Don’t miss the settings page, either, as there are some useful tweaks for how MIDI input modulates the sound – mapping velocity to punch or volume (with amount), legato, stereo enable/disable, pitch bend range, and MIDI trigger resetting oscillators:
What is a little bit confusing is that these two engines interact. The Drive control impacts both engines directly. Several of the Layer modes work with cross-modulation – so tweaking the Kick engine will impact Layer. And the FM mode in Layer actually uses the Kick as its modulation source – though you can use just the FM oscillator output if you mute the Kick.

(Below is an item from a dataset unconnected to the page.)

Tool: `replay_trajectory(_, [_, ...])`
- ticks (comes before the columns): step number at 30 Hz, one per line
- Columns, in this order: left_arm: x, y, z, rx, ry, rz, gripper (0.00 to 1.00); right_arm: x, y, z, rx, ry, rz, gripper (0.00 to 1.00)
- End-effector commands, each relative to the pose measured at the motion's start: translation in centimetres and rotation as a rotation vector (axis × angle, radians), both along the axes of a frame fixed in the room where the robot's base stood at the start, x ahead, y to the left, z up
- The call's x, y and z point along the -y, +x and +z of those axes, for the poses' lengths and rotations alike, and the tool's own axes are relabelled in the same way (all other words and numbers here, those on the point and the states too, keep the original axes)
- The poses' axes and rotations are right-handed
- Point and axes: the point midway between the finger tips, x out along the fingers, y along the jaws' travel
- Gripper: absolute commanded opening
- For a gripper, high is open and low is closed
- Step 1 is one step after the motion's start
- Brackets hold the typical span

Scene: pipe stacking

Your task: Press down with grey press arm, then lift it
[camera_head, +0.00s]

In practice, though, this almost encourages active experimentation, and it’s very much like what you might patch together in a modular rig, so all of Toybox’s modular experience really shows here.
You can randomize, you have MIDI learn. And the iPad version has a nice approach to presets so you can use the iPad as a remote tool for making some patch designs on the go:
To make it easier to share and backup user presets the app will automatically backup all newly created presets into a folder that can be accessed using the ‘Files’ app: “On My iPad/Thump One/Exported Presets”. Every time you launch the standalone version of the app it will backup any newly created presets that were created either in the AUv3 or the standalone version of the app.
The only thing that’s missing here, really, is that Thump One lacks its own modulation and effects sections. Obviously, they could do a paid version later that has those, but I might be happier just to use this with my other stuff. You can use your favorite modulation tools in Ableton Live, or Reason, or VCV Rack, or Bitwig Studio – Live users, I recommend the free Mod Squad tools. And you can also add your own effects; this pairs perfectly with Sinevibes’ stuff both visually and sonically. Or for some really wild effects, try following the tutorials for GMaudio Squeeze at extreme settings, leave some space between notes, and get ready for some far-out waveshaping sonic squelchy madness.
But this really ranks up with Future Audio Workshop’s SubLab XL in the kick synthesis territory.